The fun of it all, though, is watching Cruise’s reckless enthusiasm and willingness to look clumsy and lucky as often as valiant and athletic. While there are no scenes in here that match the Burj Khalifa in Ghost Protocol, the airplane at the start of the film approaches it for comedic value and intensity. Still, the opening scene, the underwater scene and subsequent chase are as good as anything else in the series. If the film lets down in the last act, that’s okay. At some point soon, we have to feel a real sense of danger and, dare I say it, loss. If not, the films risk being too safe to be next level entertainment.
Pegg’s Benji is relied upon for much of the comic relief this time, and for the most part he delivers. The more he is used, the less effective he is overall. The film could have used a little more punch from Renner and Sticknell. The less I see of them, the more I wonder why have them in the film at all.
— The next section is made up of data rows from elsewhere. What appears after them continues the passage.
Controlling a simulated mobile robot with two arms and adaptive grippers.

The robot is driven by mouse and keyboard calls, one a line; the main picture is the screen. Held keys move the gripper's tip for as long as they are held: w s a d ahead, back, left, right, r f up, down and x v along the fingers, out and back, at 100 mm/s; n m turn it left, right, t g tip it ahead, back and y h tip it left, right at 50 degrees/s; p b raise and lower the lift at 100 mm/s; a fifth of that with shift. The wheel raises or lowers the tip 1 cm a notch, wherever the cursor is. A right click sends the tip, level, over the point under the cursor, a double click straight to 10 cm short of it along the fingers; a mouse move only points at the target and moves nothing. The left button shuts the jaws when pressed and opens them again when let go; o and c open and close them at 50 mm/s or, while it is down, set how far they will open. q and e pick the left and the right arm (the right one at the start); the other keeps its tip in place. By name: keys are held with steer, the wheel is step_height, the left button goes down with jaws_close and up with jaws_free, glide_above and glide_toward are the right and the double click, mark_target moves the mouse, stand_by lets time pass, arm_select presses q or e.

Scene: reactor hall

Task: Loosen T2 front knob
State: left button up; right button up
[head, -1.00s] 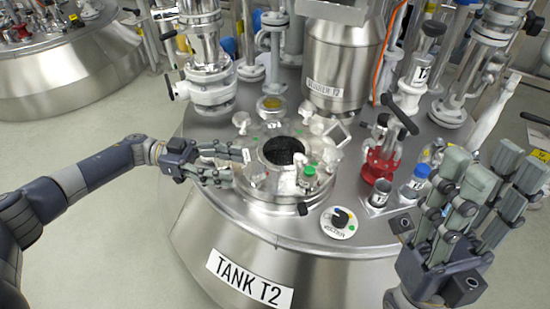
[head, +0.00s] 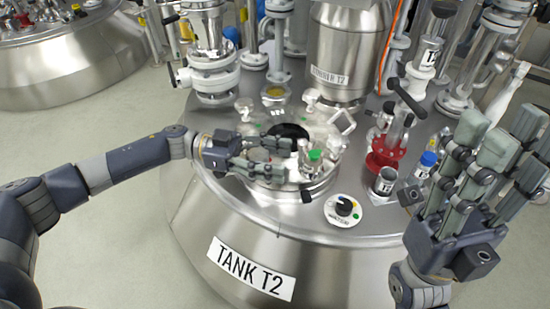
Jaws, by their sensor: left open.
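My right gripper (head: 512,135) is open and empty at the right.
A round white dial (head: 343,209) with a black knob sits on the tank's front edge. A red valve (head: 384,155), a metal cup (head: 385,181) and a blue-capped bottle (head: 427,162) stand right of the hatch. Steel vessels and pipes crowd the back.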

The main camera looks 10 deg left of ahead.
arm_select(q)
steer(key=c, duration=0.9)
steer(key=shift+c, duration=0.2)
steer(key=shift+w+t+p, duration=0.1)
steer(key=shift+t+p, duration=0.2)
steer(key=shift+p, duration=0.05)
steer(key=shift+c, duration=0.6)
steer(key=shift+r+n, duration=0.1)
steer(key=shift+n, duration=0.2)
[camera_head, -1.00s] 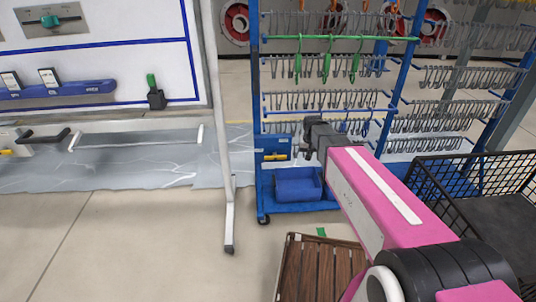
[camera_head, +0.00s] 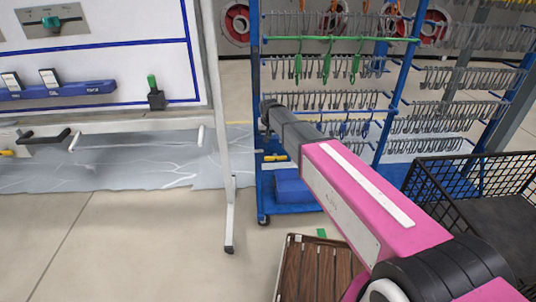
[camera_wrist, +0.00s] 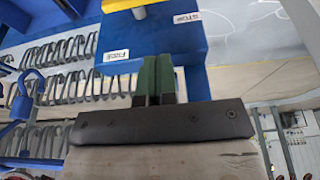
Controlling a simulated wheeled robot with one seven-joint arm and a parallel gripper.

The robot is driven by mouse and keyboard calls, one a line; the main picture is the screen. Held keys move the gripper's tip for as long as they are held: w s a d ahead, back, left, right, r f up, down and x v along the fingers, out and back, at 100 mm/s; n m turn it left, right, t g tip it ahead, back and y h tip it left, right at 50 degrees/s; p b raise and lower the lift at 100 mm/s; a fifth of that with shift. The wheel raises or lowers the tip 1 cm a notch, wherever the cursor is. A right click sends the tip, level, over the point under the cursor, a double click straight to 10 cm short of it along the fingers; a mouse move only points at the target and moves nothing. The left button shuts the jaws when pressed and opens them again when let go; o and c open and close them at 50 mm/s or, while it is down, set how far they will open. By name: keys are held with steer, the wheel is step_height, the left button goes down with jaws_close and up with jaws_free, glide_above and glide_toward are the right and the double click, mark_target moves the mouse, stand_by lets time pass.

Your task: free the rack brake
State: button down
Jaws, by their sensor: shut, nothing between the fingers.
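The rack brake is a blue plate (camera_wrist: 165,40) on the rack, with a yellow lever (camera_wrist: 140,11) cut off by the top edge of the wrist view. A pale label reading STOP (camera_wrist: 186,18) is on the right of the plate, and one that seems to read FREE (camera_wrist: 116,55) is on the left. In the head view the yellow lever (camera_head: 276,157) lies roughly level, low on the rack's left side. My gripper (camera_wrist: 157,62) is shut and empty, its green fingers in front of the plate below the lever. I cannot tell whether they touch it.
The blue rack (camera_head: 256,80) on castors carries rows of grey hooks and a blue bin (camera_head: 293,187). A whiteboard stand (camera_head: 221,120) is close on the left. A wooden crate (camera_head: 290,270) and black wire basket (camera_head: 410,190) stand nearer. Floor is clear at left.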

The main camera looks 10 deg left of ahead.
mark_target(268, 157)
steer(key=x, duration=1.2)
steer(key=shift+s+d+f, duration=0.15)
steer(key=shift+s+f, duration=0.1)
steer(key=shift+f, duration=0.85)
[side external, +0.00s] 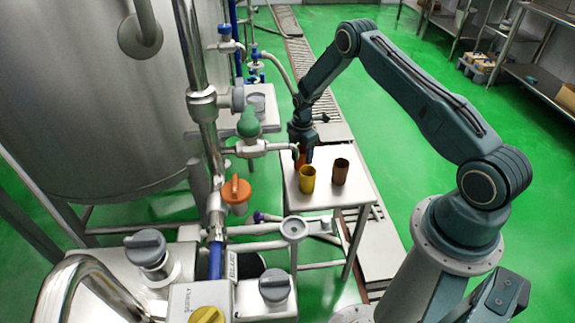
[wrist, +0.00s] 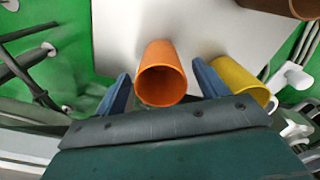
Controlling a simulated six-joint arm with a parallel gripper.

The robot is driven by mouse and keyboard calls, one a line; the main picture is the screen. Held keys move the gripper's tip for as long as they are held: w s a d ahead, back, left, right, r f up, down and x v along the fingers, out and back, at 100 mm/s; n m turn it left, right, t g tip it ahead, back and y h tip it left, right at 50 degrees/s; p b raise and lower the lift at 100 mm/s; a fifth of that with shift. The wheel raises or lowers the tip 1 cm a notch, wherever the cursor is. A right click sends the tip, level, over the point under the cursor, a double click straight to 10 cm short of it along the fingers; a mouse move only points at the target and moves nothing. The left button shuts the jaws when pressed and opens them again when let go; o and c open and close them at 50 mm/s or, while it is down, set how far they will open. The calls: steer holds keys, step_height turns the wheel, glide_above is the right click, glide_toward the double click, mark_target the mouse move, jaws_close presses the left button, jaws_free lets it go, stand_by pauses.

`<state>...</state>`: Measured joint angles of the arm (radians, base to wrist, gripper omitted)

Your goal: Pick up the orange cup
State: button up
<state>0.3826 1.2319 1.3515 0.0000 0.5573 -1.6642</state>
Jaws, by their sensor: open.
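The orange cup (wrist: 161,75) stands on a small white table (wrist: 120,25), with its open mouth facing the wrist camera. My gripper (wrist: 160,88) is open, with one blue-grey finger on each side of the orange cup. A gap shows between the cup and each finger in the wrist view. In the side external view my gripper (side external: 302,150) is low over the table's far left part, and the orange cup (side external: 299,160) is mostly hidden behind it and the yellow cup.
A yellow cup (side external: 307,179) stands close to the orange one, just beside my right finger in the wrist view (wrist: 238,80). A brown cup (side external: 340,171) stands farther right. Pipes and valves (side external: 236,190) crowd the table's left side. The table's front right is bare.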

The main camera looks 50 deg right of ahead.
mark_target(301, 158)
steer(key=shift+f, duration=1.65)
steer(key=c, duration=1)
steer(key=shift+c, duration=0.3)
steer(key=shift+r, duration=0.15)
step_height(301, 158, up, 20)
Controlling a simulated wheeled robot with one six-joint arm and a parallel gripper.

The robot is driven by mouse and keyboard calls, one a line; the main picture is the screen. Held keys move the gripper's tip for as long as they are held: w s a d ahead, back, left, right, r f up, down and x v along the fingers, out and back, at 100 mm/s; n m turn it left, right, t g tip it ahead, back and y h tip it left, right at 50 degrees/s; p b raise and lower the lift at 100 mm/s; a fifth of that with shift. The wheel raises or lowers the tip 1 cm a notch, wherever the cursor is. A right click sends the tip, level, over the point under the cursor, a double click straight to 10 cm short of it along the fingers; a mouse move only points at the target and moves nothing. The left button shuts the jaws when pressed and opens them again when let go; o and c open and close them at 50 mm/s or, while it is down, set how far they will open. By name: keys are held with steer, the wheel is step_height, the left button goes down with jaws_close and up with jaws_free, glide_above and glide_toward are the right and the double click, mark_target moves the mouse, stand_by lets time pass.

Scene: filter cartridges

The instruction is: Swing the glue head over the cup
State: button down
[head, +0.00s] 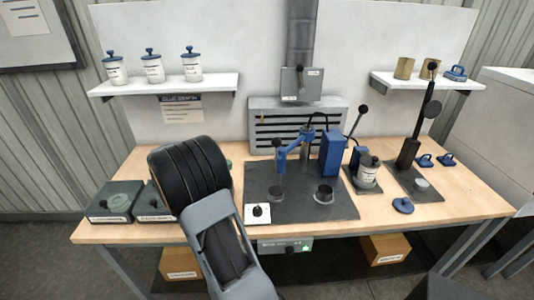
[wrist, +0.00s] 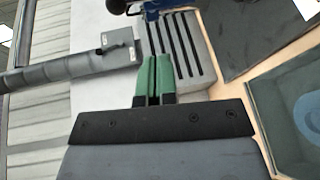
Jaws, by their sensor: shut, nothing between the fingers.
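The blue glue head (head: 281,160) hangs at the left end of a blue swing arm on a post (head: 307,145), above the left part of a dark mat (head: 300,212). A small dark round piece (head: 277,193) is below it. A dark cup (head: 325,194) stands on the mat to the right, not under the head. My gripper (wrist: 153,58) shows in the wrist view with its green fingers together and empty. A blue part (wrist: 150,8) lies beyond the fingertips; I cannot tell which part.
A blue box (head: 332,152) stands behind the cup. A white button box (head: 258,213) is at the mat's front left. A labelled cartridge (head: 368,173) and a black lever stand (head: 408,150) are to the right. Grey trays (head: 114,203) are at the left. A slotted grey vent (head: 268,125) is behind.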

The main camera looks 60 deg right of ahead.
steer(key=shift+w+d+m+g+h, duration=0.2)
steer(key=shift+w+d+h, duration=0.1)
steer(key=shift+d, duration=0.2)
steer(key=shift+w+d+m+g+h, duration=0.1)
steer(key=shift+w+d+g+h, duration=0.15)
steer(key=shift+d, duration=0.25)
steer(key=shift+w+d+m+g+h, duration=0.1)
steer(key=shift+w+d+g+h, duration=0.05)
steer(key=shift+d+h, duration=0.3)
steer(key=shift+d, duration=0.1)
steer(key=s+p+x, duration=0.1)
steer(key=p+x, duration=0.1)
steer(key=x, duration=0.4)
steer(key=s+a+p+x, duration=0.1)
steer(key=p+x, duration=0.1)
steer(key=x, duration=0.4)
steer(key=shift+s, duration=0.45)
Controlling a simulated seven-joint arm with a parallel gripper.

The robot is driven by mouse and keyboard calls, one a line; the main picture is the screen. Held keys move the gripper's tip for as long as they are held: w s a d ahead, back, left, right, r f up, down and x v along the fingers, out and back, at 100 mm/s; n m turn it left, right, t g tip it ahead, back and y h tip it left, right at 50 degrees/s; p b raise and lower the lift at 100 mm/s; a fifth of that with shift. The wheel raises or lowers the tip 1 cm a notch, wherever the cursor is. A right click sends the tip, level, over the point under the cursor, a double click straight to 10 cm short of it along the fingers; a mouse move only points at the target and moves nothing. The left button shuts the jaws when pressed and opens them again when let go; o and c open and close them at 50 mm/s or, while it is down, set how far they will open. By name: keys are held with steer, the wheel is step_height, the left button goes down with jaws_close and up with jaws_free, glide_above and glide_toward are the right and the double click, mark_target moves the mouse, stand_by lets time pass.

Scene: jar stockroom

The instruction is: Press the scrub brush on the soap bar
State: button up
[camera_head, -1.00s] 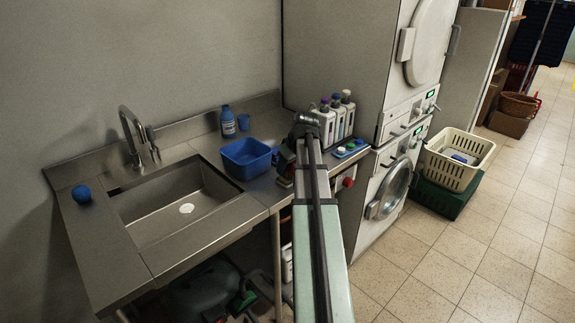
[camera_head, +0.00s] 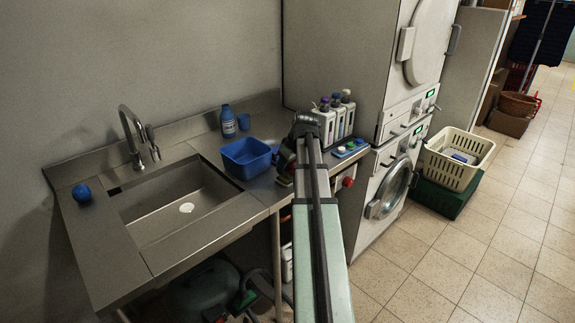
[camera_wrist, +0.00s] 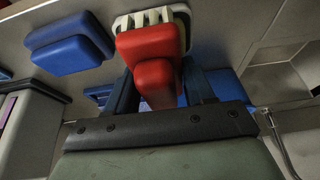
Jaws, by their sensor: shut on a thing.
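The scrub brush (camera_wrist: 152,45) has a red handle and body with pale bristles at the top of the wrist view. My gripper (camera_wrist: 158,85) is shut on it, one dark finger on each side. In the head view my gripper (camera_head: 287,162) is over the counter, right of the blue basin, and partly hidden behind my arm. I cannot pick out the soap bar with certainty, nor tell whether the bristles touch anything. A blue rounded block (camera_wrist: 72,42) lies left of the brush in the wrist view.
The blue basin (camera_head: 246,158) stands between the sink (camera_head: 135,205) and my gripper. Several capped bottles (camera_head: 336,118) and a blue tray (camera_head: 349,149) with small coloured items are to the right.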

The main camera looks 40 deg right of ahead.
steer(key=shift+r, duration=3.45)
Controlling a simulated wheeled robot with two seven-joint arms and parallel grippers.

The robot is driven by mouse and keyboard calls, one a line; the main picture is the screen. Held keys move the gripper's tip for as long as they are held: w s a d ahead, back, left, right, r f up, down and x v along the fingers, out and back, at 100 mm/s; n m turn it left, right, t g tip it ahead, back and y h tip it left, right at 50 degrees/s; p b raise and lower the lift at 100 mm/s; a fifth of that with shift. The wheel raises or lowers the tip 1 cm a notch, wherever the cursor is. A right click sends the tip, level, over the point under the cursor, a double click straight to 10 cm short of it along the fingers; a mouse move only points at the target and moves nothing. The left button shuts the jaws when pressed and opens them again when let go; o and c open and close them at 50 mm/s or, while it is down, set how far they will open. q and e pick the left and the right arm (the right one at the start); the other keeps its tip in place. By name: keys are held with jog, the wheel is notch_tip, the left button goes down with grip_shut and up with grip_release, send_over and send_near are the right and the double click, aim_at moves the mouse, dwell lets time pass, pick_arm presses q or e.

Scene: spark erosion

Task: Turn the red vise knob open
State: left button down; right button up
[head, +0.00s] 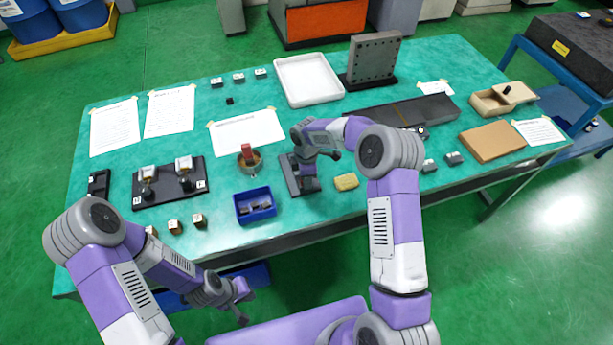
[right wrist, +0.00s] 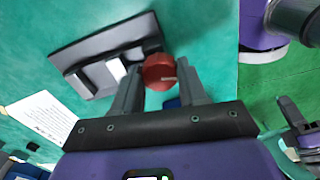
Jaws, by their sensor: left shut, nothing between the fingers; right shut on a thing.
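The red vise knob (right wrist: 158,72) is a round red disc with a pale mark on its rim, at the end of the vise. My right gripper (right wrist: 159,68) is shut on it, one finger on each side. The vise (right wrist: 75,55) has a dark base and pale grey jaw blocks. In the head view, the vise (head: 288,172) lies on the table under my right gripper (head: 309,188), which hides the knob there. My left gripper (head: 241,309) is shut and empty, low in front of the table edge.
A blue bin (head: 243,217) with dark parts stands left of the vise, and a round holder (head: 250,169) with a red piece is behind it. A yellow block (head: 346,181) lies just right of the vise. A white tray (head: 281,82) is further back.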

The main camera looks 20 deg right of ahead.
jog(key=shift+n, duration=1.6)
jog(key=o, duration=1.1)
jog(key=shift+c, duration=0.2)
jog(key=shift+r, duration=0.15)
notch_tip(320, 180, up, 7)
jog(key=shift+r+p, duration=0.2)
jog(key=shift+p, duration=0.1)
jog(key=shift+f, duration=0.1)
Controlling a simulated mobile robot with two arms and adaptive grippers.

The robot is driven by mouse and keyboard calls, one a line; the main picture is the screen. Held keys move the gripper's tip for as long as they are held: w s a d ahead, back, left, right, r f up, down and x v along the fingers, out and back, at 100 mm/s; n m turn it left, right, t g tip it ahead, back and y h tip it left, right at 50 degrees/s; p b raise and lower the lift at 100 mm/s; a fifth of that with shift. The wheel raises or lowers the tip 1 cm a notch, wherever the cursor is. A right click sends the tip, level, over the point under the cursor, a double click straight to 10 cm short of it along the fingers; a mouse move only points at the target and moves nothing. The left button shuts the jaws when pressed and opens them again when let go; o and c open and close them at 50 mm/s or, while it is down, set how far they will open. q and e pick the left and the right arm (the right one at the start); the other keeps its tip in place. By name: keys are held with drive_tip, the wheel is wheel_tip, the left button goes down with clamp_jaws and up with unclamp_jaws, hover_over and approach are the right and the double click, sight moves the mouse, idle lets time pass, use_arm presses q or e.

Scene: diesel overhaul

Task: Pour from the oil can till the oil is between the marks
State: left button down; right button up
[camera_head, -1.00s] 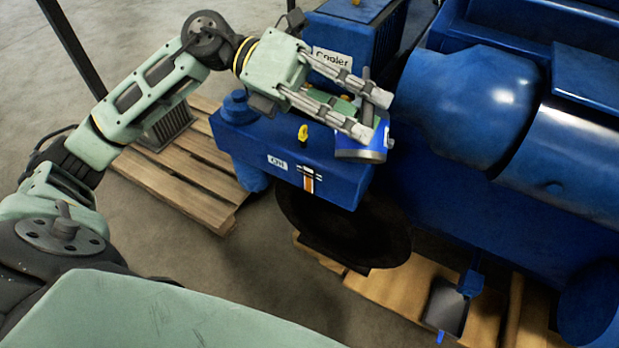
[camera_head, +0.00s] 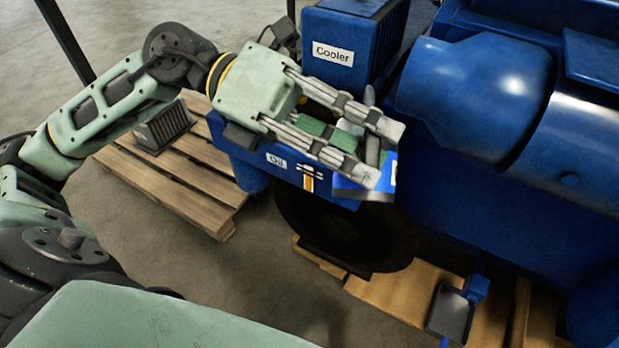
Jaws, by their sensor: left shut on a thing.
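My left gripper (camera_head: 382,156) is shut on the oil can, and its fingers cover much of it. The can (camera_head: 358,190) shows as a blue body with a white patch, just below and between the fingertips. It looks tilted, in front of the right end of the blue tank marked "Oil" (camera_head: 250,157). The sight gauge (camera_head: 309,180) on the tank's front shows an amber column between dark and white marks; the exact level is too small to read. The tank's top is hidden behind my gripper. No oil stream is visible. My right gripper is not in view.
A blue box labelled "Cooler" (camera_head: 345,45) stands behind the gripper. The large blue engine body (camera_head: 470,95) fills the right side. A dark round disc (camera_head: 350,235) is below the tank. Wooden pallets (camera_head: 190,185) lie on the floor.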

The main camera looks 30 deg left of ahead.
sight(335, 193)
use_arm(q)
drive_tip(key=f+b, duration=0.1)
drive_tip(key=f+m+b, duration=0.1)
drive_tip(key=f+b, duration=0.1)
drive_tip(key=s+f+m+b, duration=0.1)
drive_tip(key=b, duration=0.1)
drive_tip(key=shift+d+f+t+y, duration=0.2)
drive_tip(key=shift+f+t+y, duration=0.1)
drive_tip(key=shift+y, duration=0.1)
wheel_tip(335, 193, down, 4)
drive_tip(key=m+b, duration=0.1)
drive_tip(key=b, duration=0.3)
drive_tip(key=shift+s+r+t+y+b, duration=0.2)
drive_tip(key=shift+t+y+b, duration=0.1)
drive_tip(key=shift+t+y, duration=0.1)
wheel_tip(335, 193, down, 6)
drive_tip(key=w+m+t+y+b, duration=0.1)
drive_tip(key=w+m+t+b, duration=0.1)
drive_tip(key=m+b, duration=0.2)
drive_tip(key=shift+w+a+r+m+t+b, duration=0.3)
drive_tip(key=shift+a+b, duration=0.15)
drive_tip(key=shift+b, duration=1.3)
If you can’t tell the kind of role Baldwin will play in an action film by now, just think of a Ving Rhames that doesn’t touch a computer. He is there mainly to provide an obstacle and occasional unwitting support. His role could have been played by anyone. Well, anyone but Andy Dick.
This is Cruise and Ferguson’s film, for worse and mostly better. In Faust, Hunt gets the female counterpart that was prominent in the first 2 films, but largely absent in the last 2. We can’t really count Monaghan, because she was not an agent, largely a target and she lasted more than one film. If the film is not as good as the two preceding it, it’s still one of the best films of the summer, and a worthy addition to the string. The effort Cruise puts into everything makes it remarkably breathtaking, even if there is never any thought that he’s ever not going to make it.
McQuarrie is not JJ Abrams, and he’s definitely not Brad Bird. His contributions behind the camera and the keyboard are incredibly solid, if equally safe. As a result, it’s not to the level we’ve grown accustomed to seeing from Tom Cruise’s signature series.